» **Exercise description**:
Pick out each line below containing "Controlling".

» **Excerpted records**:
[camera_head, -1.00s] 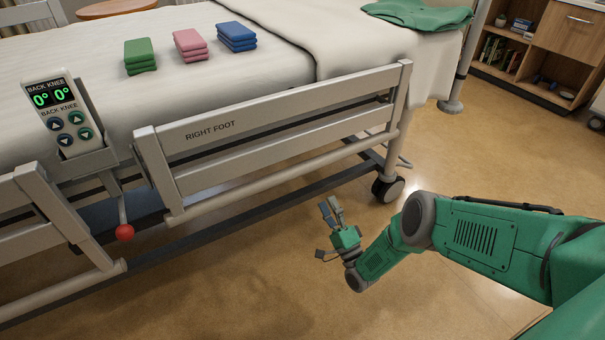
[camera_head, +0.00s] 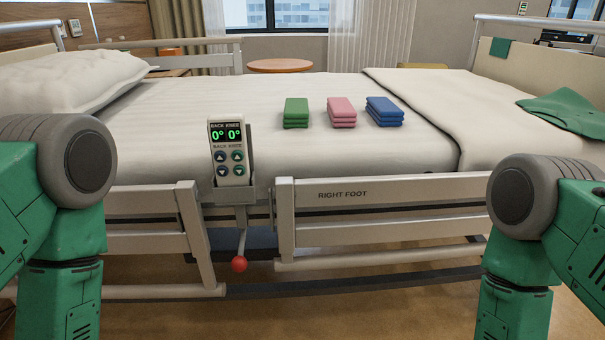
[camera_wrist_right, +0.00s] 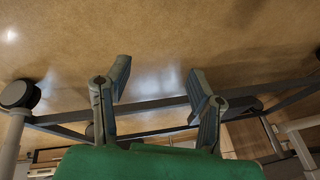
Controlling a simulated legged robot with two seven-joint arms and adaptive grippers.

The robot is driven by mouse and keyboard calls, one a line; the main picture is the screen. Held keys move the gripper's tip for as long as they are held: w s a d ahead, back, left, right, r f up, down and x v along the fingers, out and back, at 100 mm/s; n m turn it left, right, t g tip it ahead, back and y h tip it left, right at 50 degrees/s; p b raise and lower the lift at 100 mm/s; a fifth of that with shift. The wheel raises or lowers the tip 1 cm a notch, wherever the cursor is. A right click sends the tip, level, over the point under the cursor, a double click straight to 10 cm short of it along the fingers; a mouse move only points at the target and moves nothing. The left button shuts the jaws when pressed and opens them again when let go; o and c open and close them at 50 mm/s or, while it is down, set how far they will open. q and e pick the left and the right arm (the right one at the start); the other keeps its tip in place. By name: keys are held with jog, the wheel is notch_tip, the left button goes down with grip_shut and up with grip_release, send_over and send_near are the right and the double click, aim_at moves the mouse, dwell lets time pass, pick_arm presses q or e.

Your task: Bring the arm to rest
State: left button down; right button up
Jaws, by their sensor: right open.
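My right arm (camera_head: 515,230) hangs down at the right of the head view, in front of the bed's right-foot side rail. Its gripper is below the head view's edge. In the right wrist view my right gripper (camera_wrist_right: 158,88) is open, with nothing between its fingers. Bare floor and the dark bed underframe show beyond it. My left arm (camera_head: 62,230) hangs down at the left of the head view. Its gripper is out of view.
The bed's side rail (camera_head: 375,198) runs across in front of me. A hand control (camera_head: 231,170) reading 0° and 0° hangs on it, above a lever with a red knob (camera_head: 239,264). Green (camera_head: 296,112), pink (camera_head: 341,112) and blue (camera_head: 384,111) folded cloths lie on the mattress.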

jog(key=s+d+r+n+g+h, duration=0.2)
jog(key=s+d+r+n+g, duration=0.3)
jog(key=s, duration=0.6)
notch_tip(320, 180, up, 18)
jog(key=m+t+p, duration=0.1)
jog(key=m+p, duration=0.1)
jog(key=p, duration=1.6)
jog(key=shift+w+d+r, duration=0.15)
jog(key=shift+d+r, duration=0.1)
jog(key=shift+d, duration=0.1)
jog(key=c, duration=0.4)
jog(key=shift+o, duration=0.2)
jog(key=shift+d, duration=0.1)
--
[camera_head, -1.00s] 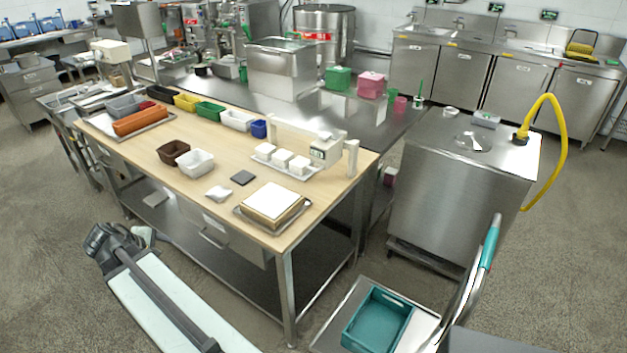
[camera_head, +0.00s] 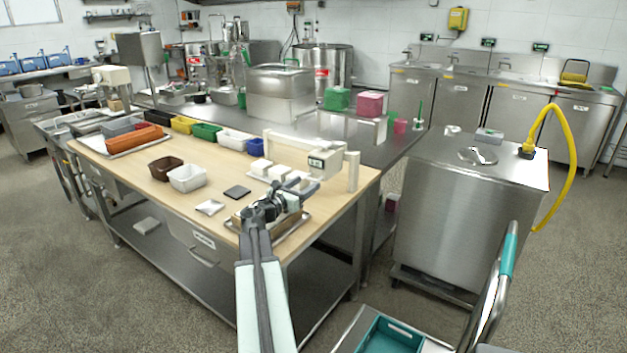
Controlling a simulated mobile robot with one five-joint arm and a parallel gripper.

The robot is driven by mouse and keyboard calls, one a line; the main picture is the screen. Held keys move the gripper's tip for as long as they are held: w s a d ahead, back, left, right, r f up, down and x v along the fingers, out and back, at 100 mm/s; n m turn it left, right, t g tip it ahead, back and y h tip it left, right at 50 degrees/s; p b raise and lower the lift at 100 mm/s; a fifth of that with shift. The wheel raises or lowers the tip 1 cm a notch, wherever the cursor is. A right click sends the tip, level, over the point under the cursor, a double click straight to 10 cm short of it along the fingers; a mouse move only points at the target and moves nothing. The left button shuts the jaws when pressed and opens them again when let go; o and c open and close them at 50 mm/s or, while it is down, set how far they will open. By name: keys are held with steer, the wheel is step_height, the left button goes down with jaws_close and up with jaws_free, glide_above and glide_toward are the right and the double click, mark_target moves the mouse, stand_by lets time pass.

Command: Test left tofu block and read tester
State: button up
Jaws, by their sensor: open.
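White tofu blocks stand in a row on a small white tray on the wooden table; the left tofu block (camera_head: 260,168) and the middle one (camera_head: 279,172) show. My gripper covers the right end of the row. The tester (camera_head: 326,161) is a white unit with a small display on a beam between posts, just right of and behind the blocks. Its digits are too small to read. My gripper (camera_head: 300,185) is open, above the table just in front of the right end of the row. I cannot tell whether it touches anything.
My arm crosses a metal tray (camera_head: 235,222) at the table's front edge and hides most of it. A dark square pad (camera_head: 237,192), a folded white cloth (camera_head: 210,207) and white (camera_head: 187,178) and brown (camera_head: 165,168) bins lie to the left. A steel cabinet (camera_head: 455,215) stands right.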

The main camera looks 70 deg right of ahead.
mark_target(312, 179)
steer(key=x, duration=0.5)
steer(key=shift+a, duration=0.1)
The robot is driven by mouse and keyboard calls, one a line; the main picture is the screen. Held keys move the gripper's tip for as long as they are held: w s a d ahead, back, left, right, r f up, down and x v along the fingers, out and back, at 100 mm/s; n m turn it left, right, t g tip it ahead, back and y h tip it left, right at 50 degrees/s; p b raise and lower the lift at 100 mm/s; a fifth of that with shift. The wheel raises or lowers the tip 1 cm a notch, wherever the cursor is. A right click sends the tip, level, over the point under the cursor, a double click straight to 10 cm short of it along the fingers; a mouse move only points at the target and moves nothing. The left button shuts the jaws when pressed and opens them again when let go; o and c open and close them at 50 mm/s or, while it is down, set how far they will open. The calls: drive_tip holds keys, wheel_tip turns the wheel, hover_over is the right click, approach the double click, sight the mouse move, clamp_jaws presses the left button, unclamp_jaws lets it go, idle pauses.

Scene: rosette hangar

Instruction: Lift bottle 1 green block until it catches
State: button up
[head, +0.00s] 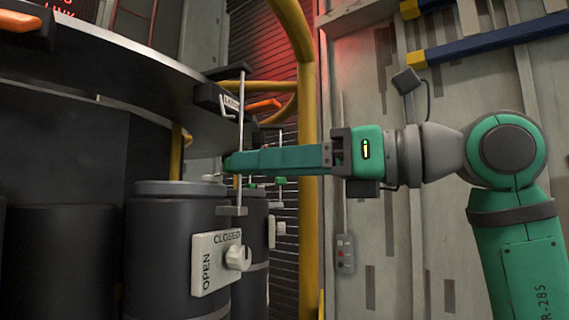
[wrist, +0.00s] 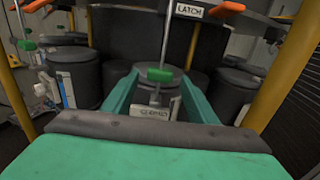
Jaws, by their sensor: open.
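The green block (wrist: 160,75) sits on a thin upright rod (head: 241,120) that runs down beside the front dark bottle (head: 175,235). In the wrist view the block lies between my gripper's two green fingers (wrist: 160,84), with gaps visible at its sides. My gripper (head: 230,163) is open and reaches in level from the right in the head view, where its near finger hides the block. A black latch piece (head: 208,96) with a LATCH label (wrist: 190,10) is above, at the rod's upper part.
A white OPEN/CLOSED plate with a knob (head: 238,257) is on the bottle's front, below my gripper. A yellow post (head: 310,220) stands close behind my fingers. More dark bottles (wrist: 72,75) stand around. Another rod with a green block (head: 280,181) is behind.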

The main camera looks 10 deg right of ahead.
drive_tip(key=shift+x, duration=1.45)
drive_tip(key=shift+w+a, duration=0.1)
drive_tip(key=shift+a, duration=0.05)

» **The reply**:
Controlling a simulated legged robot with two seven-joint arms and adaptive grippers.
Controlling a simulated mobile robot with one five-joint arm and a parallel gripper.

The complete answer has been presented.